The second set opened with "Summertime" from Gershwin's "Porgy and Bess" and went on to "Moanin" a Bobby Timmons tune for Art Blakey. The 'celli started Chopin's Prelude#4 then the band and Martinez flowed into Antonio Carlos Jobim's "How Insensitive" to demonstrate the similarities between the two pieces of music.The audience were now in South America so they were treated to Astor Piazzolla's "Libertango" with the authentic addition of the traditional tango accordion, the bandoneon played with gusto by Frédéric Viale.

Spanish tenor Gilles San Juan walked the stage. He looked disdainfully at the audience as he grew the drama, then sang full voice "Veinte Anos" (20 years) which led on to Chick Corea's "Spain." For their well-deserved encore, Martinez sang Cole Porter's, "I've got You under my Skin."

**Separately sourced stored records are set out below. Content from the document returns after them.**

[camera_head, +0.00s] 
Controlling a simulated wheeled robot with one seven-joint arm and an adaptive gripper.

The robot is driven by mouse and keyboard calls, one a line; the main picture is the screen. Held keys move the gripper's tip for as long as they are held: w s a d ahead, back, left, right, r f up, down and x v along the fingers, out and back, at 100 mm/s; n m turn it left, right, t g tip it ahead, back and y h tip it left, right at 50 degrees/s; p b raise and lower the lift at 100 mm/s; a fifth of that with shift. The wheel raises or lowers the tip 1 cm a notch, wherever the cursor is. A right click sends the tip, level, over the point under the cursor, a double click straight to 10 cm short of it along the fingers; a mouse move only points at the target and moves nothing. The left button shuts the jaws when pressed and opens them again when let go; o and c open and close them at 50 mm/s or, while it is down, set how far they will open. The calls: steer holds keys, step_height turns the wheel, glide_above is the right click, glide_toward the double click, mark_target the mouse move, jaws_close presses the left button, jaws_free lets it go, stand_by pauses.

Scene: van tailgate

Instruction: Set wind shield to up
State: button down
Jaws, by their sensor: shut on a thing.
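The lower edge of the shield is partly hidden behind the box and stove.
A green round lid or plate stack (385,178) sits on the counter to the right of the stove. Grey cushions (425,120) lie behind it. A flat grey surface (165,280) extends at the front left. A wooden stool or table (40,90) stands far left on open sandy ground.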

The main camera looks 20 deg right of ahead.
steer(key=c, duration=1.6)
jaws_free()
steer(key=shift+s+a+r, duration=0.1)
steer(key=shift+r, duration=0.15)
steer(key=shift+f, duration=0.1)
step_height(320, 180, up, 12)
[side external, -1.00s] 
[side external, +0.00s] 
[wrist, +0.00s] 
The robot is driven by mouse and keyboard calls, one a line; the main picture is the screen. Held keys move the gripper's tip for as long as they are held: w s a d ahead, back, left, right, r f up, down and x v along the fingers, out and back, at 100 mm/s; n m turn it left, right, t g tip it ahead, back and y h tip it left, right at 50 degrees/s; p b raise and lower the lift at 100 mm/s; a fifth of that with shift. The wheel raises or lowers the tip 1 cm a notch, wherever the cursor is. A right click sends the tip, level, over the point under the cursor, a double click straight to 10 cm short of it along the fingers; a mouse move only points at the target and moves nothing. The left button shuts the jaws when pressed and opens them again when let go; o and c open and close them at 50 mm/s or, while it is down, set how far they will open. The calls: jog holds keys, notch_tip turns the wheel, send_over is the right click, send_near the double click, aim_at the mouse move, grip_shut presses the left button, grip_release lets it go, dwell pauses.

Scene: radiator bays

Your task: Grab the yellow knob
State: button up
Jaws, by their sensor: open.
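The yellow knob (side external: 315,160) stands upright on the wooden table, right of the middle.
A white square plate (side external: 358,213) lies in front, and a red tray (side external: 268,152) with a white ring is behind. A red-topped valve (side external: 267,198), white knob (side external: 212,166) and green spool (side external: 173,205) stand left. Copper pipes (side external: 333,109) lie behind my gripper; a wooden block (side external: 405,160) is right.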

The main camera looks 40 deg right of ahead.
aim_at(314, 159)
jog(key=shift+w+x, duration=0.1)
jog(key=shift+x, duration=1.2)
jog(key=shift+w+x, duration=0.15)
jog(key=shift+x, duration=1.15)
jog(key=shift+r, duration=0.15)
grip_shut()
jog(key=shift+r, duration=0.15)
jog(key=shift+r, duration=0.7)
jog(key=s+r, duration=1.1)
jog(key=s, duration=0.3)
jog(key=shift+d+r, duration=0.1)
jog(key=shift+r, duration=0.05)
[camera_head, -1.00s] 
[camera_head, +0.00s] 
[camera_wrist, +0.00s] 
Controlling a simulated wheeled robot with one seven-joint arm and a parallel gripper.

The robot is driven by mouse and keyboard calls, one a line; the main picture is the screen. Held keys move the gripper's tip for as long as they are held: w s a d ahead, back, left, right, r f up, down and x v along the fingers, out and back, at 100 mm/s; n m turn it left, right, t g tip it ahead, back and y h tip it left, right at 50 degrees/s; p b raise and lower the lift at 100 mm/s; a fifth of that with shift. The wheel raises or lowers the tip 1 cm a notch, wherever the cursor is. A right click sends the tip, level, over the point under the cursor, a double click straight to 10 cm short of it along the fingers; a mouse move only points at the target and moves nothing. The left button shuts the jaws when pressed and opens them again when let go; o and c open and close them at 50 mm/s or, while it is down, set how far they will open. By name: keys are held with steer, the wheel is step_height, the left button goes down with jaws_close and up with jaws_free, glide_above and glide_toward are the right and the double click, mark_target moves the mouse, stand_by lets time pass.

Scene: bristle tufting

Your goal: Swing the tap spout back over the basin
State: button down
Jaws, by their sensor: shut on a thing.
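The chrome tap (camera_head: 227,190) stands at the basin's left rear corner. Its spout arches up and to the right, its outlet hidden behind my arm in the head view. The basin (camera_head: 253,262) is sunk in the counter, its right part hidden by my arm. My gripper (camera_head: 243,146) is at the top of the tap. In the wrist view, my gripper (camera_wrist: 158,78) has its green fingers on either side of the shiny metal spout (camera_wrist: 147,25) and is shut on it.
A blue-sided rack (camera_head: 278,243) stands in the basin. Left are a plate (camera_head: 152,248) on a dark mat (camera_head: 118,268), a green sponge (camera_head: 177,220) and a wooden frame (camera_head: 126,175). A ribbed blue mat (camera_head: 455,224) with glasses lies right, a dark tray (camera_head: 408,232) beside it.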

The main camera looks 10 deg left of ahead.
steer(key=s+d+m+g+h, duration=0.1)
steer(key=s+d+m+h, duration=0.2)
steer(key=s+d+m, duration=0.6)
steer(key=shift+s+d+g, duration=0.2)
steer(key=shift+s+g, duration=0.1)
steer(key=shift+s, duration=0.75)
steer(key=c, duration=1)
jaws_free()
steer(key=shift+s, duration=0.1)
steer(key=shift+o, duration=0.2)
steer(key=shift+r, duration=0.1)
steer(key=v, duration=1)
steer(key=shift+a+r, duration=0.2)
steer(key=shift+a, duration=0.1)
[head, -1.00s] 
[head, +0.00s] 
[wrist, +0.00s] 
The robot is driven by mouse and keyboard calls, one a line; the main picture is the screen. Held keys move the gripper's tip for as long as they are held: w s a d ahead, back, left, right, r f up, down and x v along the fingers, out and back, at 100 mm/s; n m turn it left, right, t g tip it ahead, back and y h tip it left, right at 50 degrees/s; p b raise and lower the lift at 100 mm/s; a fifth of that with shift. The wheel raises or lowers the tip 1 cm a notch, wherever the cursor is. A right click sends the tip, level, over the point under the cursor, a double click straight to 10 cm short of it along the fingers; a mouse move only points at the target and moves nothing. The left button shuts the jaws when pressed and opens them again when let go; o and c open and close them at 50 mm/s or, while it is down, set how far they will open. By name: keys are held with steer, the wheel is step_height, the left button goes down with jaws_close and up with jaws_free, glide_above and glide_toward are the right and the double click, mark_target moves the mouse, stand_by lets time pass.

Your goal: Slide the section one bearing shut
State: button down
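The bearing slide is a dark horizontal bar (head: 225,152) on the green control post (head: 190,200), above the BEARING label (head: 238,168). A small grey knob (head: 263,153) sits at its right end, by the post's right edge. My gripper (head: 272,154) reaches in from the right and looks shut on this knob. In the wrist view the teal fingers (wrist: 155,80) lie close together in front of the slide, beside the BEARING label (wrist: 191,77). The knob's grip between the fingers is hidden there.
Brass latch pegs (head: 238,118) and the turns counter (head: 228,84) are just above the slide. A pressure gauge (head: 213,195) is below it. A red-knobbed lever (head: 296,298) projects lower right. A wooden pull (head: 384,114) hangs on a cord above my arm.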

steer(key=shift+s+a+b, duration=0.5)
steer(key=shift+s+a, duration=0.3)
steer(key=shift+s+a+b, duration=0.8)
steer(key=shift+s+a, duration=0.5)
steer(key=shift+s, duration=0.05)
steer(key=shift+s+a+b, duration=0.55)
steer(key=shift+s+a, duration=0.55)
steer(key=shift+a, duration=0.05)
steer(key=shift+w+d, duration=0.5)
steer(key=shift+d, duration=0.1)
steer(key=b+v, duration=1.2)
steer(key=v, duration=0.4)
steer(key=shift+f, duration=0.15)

To represent 100 years of jazz in France in two sets was ambitious, but they attacked the task with energy using the 'celli to fill out the mid-range sounds for orchestral effect. The surprises were how they managed to effectively illustrate three jazz progressions in "Whispering" and their seamless transition from Chopin to Jobim. 

This was an informative, well executed program, packed with a variety of music and instruments to celebrate a century of jazz, which is still well-loved music in France.